(Supplied data)
>> Start
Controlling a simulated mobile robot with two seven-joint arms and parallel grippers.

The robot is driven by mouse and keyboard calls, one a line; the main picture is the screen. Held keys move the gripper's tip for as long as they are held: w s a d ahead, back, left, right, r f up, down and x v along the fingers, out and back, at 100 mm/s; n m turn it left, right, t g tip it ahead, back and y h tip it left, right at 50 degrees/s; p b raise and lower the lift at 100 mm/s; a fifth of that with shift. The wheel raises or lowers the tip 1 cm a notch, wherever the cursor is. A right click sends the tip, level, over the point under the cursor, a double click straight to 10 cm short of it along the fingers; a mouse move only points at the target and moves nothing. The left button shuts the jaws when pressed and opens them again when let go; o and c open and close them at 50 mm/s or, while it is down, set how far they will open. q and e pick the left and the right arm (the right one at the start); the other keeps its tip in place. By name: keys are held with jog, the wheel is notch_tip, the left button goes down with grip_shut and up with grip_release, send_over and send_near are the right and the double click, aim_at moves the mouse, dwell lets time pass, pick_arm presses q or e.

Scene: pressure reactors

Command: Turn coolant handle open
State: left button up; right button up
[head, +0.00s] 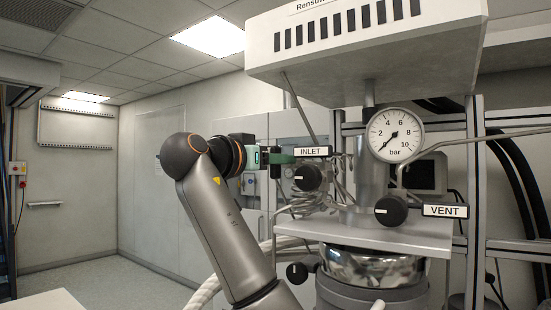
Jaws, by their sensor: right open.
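My right gripper (281,157) is at the left of the INLET label (311,152), pointing right. It is seen from the side, and its jaws are open with nothing visible between them. A black knob with a white mark (297,271) sits low on the reactor's left side, below the metal plate and beside my right arm. It has no readable label, so I cannot tell for certain that it is the coolant handle. My gripper is well above this knob and apart from it. My left gripper is not in view.
The black INLET knob (307,178) is just below right of my gripper. The black VENT knob (391,210) is farther right. A pressure gauge (395,135) is above the metal plate (390,233). Thin pipes and a pale hose (210,290) crowd the reactor's left side.

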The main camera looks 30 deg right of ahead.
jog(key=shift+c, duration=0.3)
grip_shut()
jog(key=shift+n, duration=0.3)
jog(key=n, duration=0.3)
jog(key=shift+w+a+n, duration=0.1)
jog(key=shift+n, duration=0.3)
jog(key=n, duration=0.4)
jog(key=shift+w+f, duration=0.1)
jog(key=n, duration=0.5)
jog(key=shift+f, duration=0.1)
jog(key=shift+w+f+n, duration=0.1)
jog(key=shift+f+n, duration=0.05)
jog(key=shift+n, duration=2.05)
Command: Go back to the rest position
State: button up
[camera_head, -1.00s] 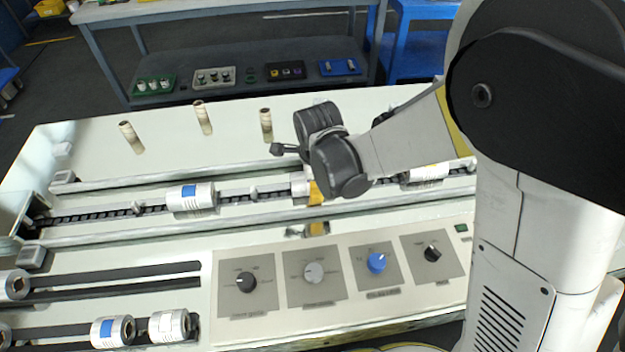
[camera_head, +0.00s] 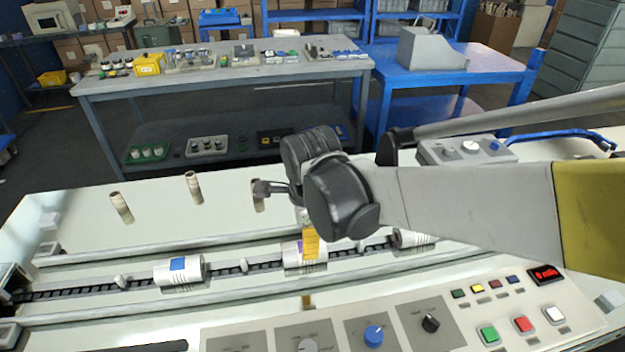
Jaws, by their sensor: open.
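My arm reaches in from the right, its dark wrist over the conveyor of the wrapping machine. My gripper (camera_head: 311,243) hangs below the wrist, with a yellow-orange part showing; its jaws are open but mostly hidden. A white roll with a purple label (camera_head: 292,256) lies on the conveyor (camera_head: 225,272) right behind that yellow part. I cannot tell whether they touch. A roll with a blue label (camera_head: 180,270) lies to the left on the conveyor. Another white roll (camera_head: 408,239) sits to the right, partly behind my arm.
Several brown tubes, such as one at the left (camera_head: 121,207), stand on the machine top. A control panel with knobs and buttons (camera_head: 480,313) runs along the front. A grey workbench (camera_head: 230,72) and a blue table (camera_head: 450,65) stand behind. Air above the machine's left half is clear.

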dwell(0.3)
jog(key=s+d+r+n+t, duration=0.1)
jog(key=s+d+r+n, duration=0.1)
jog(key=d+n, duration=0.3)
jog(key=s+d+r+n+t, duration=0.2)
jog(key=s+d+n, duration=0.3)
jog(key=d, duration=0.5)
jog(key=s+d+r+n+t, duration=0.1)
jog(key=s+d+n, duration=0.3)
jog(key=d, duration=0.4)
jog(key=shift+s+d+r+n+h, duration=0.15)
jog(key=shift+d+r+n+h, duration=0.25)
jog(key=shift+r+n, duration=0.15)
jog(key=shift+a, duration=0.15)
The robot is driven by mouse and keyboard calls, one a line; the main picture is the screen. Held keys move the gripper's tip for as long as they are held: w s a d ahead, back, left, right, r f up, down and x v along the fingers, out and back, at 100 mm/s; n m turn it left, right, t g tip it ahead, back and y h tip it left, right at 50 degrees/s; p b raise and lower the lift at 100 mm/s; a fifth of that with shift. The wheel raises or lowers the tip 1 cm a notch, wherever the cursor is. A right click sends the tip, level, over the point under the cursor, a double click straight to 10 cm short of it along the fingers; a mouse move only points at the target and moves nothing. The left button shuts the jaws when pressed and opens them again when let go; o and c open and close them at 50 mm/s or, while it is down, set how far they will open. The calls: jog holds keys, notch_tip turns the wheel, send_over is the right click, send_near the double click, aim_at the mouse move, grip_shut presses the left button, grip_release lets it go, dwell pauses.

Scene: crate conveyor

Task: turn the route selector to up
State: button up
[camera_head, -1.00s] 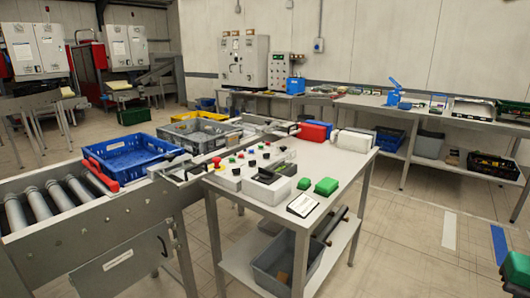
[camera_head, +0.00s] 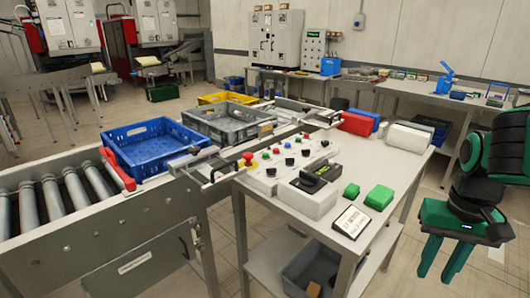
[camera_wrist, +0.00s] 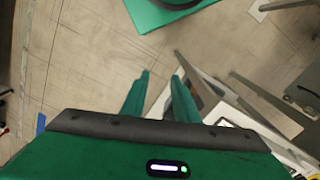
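A row of pale control boxes (camera_head: 262,183) stands on the table in the head view, carrying several black knobs (camera_head: 289,161), small coloured buttons and a red mushroom button (camera_head: 248,158). Which knob is the route selector, and where it points, is too small to tell. My green gripper (camera_head: 437,275) is at the right of the head view, pointing down beyond the table's right edge, well apart from the boxes. Its two fingers are apart with nothing between them. The wrist view also shows the open fingers (camera_wrist: 160,76) above the floor.
Near the boxes on the table (camera_head: 270,218) are a black-topped device (camera_head: 315,173), green blocks (camera_head: 379,197), a sign (camera_head: 351,221) and a red bin (camera_head: 356,123). The conveyor with a blue crate (camera_head: 150,150) and a grey crate (camera_head: 226,124) runs at left.

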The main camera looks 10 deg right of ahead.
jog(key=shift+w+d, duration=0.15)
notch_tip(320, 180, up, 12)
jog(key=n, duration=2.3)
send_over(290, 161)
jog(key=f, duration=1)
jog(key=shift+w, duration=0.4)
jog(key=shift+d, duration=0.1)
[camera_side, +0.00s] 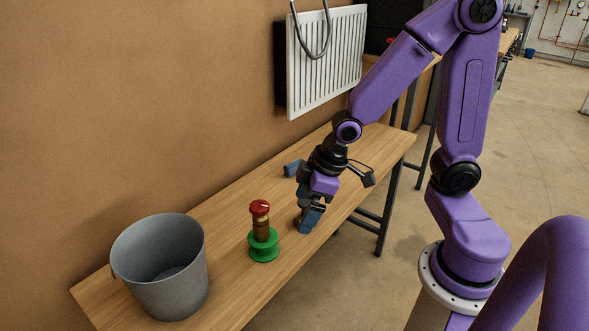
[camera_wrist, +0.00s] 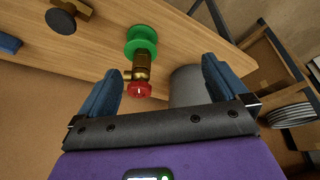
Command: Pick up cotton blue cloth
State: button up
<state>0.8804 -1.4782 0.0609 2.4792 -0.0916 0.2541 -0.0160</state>
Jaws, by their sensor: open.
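A small blue piece, which looks like the blue cloth (camera_side: 293,168), lies on the wooden bench behind my gripper, near the wall. In the wrist view a blue piece (camera_wrist: 9,43) is cut off by the left edge. My gripper (camera_side: 308,214) has blue fingers pointing down, low over the bench, in front of the cloth and apart from it. In the wrist view my gripper (camera_wrist: 160,68) is open with its fingers wide apart, and nothing is held between them.
A brass valve with a red cap (camera_side: 259,207) stands on a green spool (camera_side: 264,244) left of my gripper. A brass fitting with a dark knob (camera_wrist: 61,20) sits close by. A grey bucket (camera_side: 162,270) stands at the bench's near end. A white radiator (camera_side: 325,60) hangs above.

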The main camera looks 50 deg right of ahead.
>> End
(What needs to be done)
Repeat everything in the records precisely. Images are excluded from the copy.

(Output for this exercise)
Controlling a simulated mobile robot with two seven-joint arms and parallel grippers.

The robot is driven by mouse and keyboard calls, one a line; the main picture is the screen. Held keys move the gripper's tip for as long as they are held: w s a d ahead, back, left, right, r f up, down and x v along the fingers, out and back, at 100 mm/s; n m turn it left, right, t g tip it ahead, back and y h tip it left, right at 50 degrees/s; p b raise and lower the lift at 100 mm/s; a fifth of that with shift. The wheel raises or lowers the tip 1 cm a notch, wherever the cursor is. A right click sends the tip, level, over the point under the cursor, a double click straight to 10 cm short of it along the fingers; a mouse move only points at the target and moves nothing. The left button shuts the jaws when pressed and opens them again when let go; o and c open and close them at 50 mm/s or, while it is down, set how far they will open. q and e pick the left and the right arm (the right one at the start); the other keeps its tip in place. By name: keys are held with jog, the wheel is notch_tip, the left button goes down with grip_shut and up with grip_release, send_over and send_near are the right and the double click, aim_at moves the mouse, dwell lets time pass, pick_arm presses q or e.

Scene: pressure reactors

Command: Turn coolant handle open
State: left button up; right button up
[head, +0.00s] 
Jaws, by their sensor: right open.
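My right gripper (281,157) is at the left of the INLET label (311,152), pointing right. It is seen from the side, and its jaws are open with nothing visible between them. A black knob with a white mark (297,271) sits low on the reactor's left side, below the metal plate and beside my right arm. It has no readable label, so I cannot tell for certain that it is the coolant handle. My gripper is well above this knob and apart from it. My left gripper is not in view.
The black INLET knob (307,178) is just below right of my gripper. The black VENT knob (391,210) is farther right. A pressure gauge (395,135) is above the metal plate (390,233). Thin pipes and a pale hose (210,290) crowd the reactor's left side.

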The main camera looks 30 deg right of ahead.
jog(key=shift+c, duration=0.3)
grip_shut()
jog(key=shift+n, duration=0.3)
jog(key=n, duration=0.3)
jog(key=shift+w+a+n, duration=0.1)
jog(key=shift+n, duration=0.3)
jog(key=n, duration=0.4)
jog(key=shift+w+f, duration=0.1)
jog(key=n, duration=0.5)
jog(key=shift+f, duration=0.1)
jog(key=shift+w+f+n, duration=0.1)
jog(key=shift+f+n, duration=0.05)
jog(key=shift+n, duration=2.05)
Command: Go back to the rest position
State: button up
[camera_head, -1.00s] 
[camera_head, +0.00s] 
Jaws, by their sensor: open.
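My arm reaches in from the right, its dark wrist over the conveyor of the wrapping machine. My gripper (camera_head: 311,243) hangs below the wrist, with a yellow-orange part showing; its jaws are open but mostly hidden. A white roll with a purple label (camera_head: 292,256) lies on the conveyor (camera_head: 225,272) right behind that yellow part. I cannot tell whether they touch. A roll with a blue label (camera_head: 180,270) lies to the left on the conveyor. Another white roll (camera_head: 408,239) sits to the right, partly behind my arm.
Several brown tubes, such as one at the left (camera_head: 121,207), stand on the machine top. A control panel with knobs and buttons (camera_head: 480,313) runs along the front. A grey workbench (camera_head: 230,72) and a blue table (camera_head: 450,65) stand behind. Air above the machine's left half is clear.

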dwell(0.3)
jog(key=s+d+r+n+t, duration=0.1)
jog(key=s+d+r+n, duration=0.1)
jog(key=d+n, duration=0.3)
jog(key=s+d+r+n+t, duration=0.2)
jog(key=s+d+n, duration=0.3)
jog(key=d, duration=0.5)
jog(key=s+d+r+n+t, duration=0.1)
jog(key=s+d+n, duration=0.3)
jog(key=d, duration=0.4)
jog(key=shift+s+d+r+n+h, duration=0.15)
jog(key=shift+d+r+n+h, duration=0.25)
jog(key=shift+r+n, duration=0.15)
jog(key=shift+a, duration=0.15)
The robot is driven by mouse and keyboard calls, one a line; the main picture is the screen. Held keys move the gripper's tip for as long as they are held: w s a d ahead, back, left, right, r f up, down and x v along the fingers, out and back, at 100 mm/s; n m turn it left, right, t g tip it ahead, back and y h tip it left, right at 50 degrees/s; p b raise and lower the lift at 100 mm/s; a fifth of that with shift. The wheel raises or lowers the tip 1 cm a notch, wherever the cursor is. A right click sends the tip, level, over the point under the cursor, a double click straight to 10 cm short of it along the fingers; a mouse move only points at the target and moves nothing. The left button shuts the jaws when pressed and opens them again when let go; o and c open and close them at 50 mm/s or, while it is down, set how far they will open. The calls: jog holds keys, notch_tip turns the wheel, send_over is the right click, send_near the double click, aim_at the mouse move, grip_shut presses the left button, grip_release lets it go, dwell pauses.

Scene: crate conveyor

Task: turn the route selector to up
State: button up
[camera_head, -1.00s] 
[camera_head, +0.00s] 
[camera_wrist, +0.00s] 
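A row of pale control boxes (camera_head: 262,183) stands on the table in the head view, carrying several black knobs (camera_head: 289,161), small coloured buttons and a red mushroom button (camera_head: 248,158). Which knob is the route selector, and where it points, is too small to tell. My green gripper (camera_head: 437,275) is at the right of the head view, pointing down beyond the table's right edge, well apart from the boxes. Its two fingers are apart with nothing between them. The wrist view also shows the open fingers (camera_wrist: 160,76) above the floor.
Near the boxes on the table (camera_head: 270,218) are a black-topped device (camera_head: 315,173), green blocks (camera_head: 379,197), a sign (camera_head: 351,221) and a red bin (camera_head: 356,123). The conveyor with a blue crate (camera_head: 150,150) and a grey crate (camera_head: 226,124) runs at left.

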The main camera looks 10 deg right of ahead.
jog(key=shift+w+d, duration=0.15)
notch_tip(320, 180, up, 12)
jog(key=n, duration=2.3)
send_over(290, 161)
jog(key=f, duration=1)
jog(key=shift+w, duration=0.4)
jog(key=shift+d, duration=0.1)
[camera_side, +0.00s] 
[camera_wrist, +0.00s] 
Command: Pick up cotton blue cloth
State: button up
<state>0.8804 -1.4782 0.0609 2.4792 -0.0916 0.2541 -0.0160</state>
Jaws, by their sensor: open.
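A small blue piece, which looks like the blue cloth (camera_side: 293,168), lies on the wooden bench behind my gripper, near the wall. In the wrist view a blue piece (camera_wrist: 9,43) is cut off by the left edge. My gripper (camera_side: 308,214) has blue fingers pointing down, low over the bench, in front of the cloth and apart from it. In the wrist view my gripper (camera_wrist: 160,68) is open with its fingers wide apart, and nothing is held between them.
A brass valve with a red cap (camera_side: 259,207) stands on a green spool (camera_side: 264,244) left of my gripper. A brass fitting with a dark knob (camera_wrist: 61,20) sits close by. A grey bucket (camera_side: 162,270) stands at the bench's near end. A white radiator (camera_side: 325,60) hangs above.

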The main camera looks 50 deg right of ahead.

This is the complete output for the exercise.